***** Source material *****

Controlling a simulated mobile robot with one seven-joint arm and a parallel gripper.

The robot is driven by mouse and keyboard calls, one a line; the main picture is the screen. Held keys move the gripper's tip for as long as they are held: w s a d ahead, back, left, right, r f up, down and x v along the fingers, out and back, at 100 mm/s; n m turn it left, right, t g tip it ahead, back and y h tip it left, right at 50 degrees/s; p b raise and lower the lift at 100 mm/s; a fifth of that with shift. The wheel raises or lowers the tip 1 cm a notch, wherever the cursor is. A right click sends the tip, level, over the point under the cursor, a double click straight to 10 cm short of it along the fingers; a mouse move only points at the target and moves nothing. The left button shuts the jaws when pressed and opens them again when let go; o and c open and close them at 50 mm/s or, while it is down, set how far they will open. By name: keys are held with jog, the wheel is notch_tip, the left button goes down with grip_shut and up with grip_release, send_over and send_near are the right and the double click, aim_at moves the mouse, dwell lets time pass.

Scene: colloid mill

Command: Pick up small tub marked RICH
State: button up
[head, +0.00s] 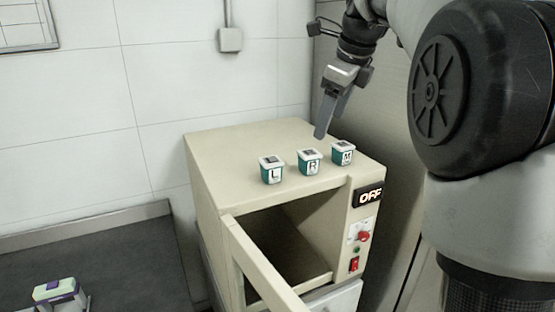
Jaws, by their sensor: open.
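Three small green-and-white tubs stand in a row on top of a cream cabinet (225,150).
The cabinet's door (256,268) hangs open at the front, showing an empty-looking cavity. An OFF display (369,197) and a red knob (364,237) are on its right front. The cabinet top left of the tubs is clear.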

*****

Skip the pictures and write out exactly the lines from the line containing "Command: Pick up small tub marked RICH" through the end of the listing above.

Command: Pick up small tub marked RICH
State: button up
[head, +0.00s] 
Jaws, by their sensor: open.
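Three small green-and-white tubs stand in a row on top of a cream cabinet (225,150).
The cabinet's door (256,268) hangs open at the front, showing an empty-looking cavity. An OFF display (369,197) and a red knob (364,237) are on its right front. The cabinet top left of the tubs is clear.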

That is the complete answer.